We experienced the splendiferous July Fourth fireworks show in San Jose for the second time yesterday. New fireworks included fat, shimmering snakes that coil into tight spirals then spin in place; swarms of tiny firefly sparks that hover, buzzing; long stems of light reaching up from the ground, sometimes ending as spikes, sometimes unfolding petals; and huge chrysanthemum fireworks from which the lit ray-ends shoot off in random directions, like an alien space fleet. There were also shimmering golden waterfalls, roiling sky-lakes, crackles, whistles, and booms, circles, Saturns, and smileys.
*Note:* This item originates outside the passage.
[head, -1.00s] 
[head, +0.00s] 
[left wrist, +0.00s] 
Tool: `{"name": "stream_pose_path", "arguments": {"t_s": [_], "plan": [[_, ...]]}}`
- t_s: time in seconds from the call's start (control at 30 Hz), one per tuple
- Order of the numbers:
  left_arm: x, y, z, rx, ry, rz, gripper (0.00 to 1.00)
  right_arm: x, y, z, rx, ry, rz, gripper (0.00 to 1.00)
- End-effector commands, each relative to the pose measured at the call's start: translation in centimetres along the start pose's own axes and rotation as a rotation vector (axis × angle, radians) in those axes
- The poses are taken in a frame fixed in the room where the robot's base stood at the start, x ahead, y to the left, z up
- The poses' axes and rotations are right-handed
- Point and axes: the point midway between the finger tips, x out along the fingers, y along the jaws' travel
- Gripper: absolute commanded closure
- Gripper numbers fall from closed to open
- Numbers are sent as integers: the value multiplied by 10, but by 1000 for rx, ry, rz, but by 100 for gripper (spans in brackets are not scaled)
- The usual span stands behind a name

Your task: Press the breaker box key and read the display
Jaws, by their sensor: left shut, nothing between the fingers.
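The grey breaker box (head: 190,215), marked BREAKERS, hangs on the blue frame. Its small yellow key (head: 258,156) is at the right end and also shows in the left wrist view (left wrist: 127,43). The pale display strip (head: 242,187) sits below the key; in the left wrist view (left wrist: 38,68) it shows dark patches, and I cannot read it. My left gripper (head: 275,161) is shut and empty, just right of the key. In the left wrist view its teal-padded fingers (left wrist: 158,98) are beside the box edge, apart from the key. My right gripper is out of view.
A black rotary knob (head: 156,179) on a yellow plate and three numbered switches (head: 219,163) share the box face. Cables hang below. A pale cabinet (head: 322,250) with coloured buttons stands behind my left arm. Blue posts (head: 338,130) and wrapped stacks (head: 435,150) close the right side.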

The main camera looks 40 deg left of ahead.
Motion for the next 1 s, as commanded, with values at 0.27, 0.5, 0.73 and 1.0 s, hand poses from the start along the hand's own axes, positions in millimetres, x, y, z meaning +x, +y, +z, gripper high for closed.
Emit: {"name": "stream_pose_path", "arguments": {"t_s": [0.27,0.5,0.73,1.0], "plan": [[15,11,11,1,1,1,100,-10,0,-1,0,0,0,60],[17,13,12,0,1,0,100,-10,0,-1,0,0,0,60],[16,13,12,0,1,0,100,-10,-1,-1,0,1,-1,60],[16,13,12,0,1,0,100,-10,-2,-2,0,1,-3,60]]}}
I am almost soothed watching the many fireworks that explode or unfold into organic shapes, alien space fleets notwithstanding.
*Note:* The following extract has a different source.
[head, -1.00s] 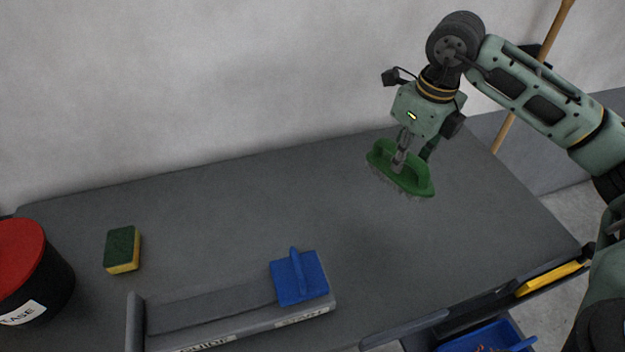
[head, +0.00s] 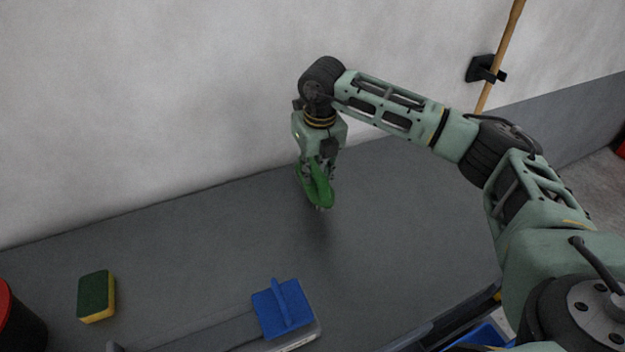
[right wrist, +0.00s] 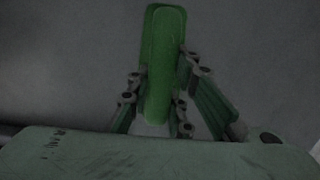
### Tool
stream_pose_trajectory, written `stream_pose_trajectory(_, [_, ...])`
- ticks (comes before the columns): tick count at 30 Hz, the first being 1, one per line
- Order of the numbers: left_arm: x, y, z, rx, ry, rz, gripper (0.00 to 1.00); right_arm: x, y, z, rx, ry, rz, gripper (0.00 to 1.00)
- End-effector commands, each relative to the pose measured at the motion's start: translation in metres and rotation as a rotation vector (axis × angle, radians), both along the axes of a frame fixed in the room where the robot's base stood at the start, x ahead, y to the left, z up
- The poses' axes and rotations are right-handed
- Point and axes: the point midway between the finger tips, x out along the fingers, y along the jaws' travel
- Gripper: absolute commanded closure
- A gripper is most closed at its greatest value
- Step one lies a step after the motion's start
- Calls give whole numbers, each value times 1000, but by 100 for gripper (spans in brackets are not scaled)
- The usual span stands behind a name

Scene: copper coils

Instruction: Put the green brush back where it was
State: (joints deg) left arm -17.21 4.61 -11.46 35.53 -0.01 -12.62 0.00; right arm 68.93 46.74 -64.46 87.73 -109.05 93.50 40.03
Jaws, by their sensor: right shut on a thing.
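The green brush (head: 318,190) is held by my right gripper (head: 318,172) over the back part of the dark grey table (head: 400,220). It hangs close to the table top, bristles down, with a faint shadow below; I cannot tell whether it touches. In the right wrist view the brush (right wrist: 163,60) lies lengthwise between the fingers (right wrist: 160,98), which are shut on its handle. My left gripper is not in view.
A green and yellow sponge (head: 96,296) lies at the left. A blue block with a handle (head: 283,308) sits on a grey guide (head: 300,340) at the front. A dark can with a red lid (head: 4,305) is at the left edge. A wooden pole (head: 500,50) stands by the wall.

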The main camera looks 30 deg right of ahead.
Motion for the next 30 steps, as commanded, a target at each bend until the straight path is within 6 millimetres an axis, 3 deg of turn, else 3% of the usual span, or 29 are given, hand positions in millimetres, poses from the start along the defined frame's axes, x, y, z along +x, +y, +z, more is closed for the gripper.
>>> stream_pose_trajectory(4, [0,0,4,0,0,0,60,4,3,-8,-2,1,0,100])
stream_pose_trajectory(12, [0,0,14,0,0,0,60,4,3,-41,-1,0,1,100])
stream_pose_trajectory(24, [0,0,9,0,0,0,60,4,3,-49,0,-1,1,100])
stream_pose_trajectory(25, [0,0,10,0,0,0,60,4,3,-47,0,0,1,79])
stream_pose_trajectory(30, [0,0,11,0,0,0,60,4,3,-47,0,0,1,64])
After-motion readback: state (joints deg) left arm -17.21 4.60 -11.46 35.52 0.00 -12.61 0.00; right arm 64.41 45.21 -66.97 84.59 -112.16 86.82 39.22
Speaking of space fleets, the armed services anthems were among the mostly martial musical accompaniment. Between that and the “rocket’s red glare, the bomb bursting in air”, I have always associated fireworks displays with ordnance, but Wikipedia says they were invented in China in the 9th century for entertainment and celebration.
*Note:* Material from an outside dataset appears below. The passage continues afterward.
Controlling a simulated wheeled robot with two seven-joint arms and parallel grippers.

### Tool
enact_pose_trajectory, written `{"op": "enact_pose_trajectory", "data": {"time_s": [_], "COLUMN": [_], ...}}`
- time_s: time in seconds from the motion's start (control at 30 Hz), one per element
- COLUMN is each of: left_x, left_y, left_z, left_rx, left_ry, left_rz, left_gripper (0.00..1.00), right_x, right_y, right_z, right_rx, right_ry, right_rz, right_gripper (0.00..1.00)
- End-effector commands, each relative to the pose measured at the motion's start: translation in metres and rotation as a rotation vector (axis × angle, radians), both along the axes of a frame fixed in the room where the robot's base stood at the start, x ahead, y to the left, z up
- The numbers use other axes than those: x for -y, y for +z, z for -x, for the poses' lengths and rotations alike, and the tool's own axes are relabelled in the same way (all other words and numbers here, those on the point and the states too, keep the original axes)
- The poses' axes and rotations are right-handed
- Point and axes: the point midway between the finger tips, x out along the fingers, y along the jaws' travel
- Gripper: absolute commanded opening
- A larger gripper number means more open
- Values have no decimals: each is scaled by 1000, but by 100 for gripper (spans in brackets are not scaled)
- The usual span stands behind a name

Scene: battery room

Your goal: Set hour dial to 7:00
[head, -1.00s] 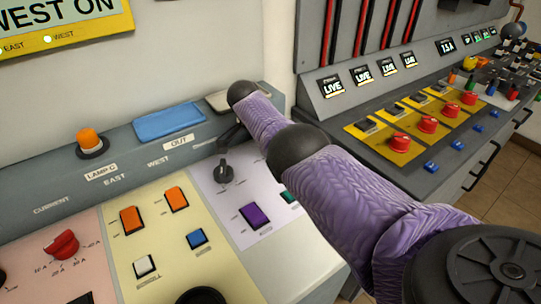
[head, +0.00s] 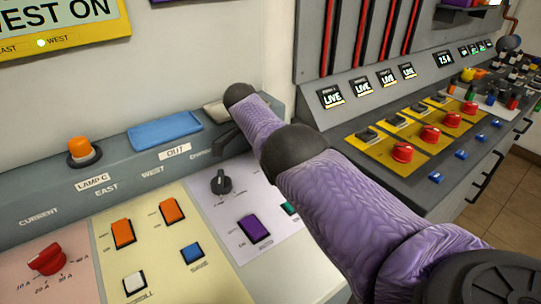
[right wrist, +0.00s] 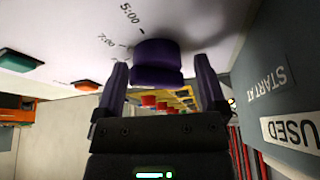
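The hour dial (right wrist: 158,60) is a dark purple knob on a pale panel in the right wrist view. Labels 5:00 and 7:00 are printed beside it; I cannot tell which mark it points to. My right gripper (right wrist: 163,74) is open, one finger on each side of the knob with gaps between. In the head view my purple right arm reaches across to the console and hides the dial; a dark part of my right gripper (head: 226,137) shows beside the arm. My left gripper is not in view.
A black knob (head: 221,182), purple button (head: 254,229), orange buttons (head: 123,233) and red knob (head: 46,260) sit on the console. An orange lamp (head: 80,149) and blue pad (head: 165,133) are on its upper ledge. A second console (head: 345,117) stands right.

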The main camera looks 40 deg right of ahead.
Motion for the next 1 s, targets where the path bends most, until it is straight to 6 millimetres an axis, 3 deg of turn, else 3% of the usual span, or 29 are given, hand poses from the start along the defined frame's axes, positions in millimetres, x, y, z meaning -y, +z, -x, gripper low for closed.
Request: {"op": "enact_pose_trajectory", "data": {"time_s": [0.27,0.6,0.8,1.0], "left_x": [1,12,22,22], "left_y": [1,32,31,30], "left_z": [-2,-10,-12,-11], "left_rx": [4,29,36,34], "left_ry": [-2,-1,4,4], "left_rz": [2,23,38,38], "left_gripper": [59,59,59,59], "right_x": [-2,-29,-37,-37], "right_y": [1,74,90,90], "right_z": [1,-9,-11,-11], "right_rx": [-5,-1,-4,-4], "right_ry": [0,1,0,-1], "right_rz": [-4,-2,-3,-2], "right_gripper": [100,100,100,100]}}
That works for us, but lots of people, together with their pets, despise fireworks, especially here in Santa Cruz.*  Yesterday in the US there were plenty of firework-related injuries and some deaths, even at official events. Everyone who watches fireworks is in some small way taking a risk.

Life is a risky business.

Which America are we celebrating anyway? For me, always the one whose laws echo international law, welcoming asylum seekers from the world over, and whose citizens take to the street to protest official thugs tearing or sneaking tiny children from their at-most-misdemeanor-committing parents. Definitely not the Amerika that rewards bold people who save their families from violence and death threats by risking all in a dangerous journey by putting these best and brightest into internment camps for families, after denying them a chance at legal asylum.

=====================

* Even in San Jose, the crowd was only in the thousands, though there were tens of thousands in San Francisco, and of course hundreds of thousands in Boston, where we acquired our fireworks addiction.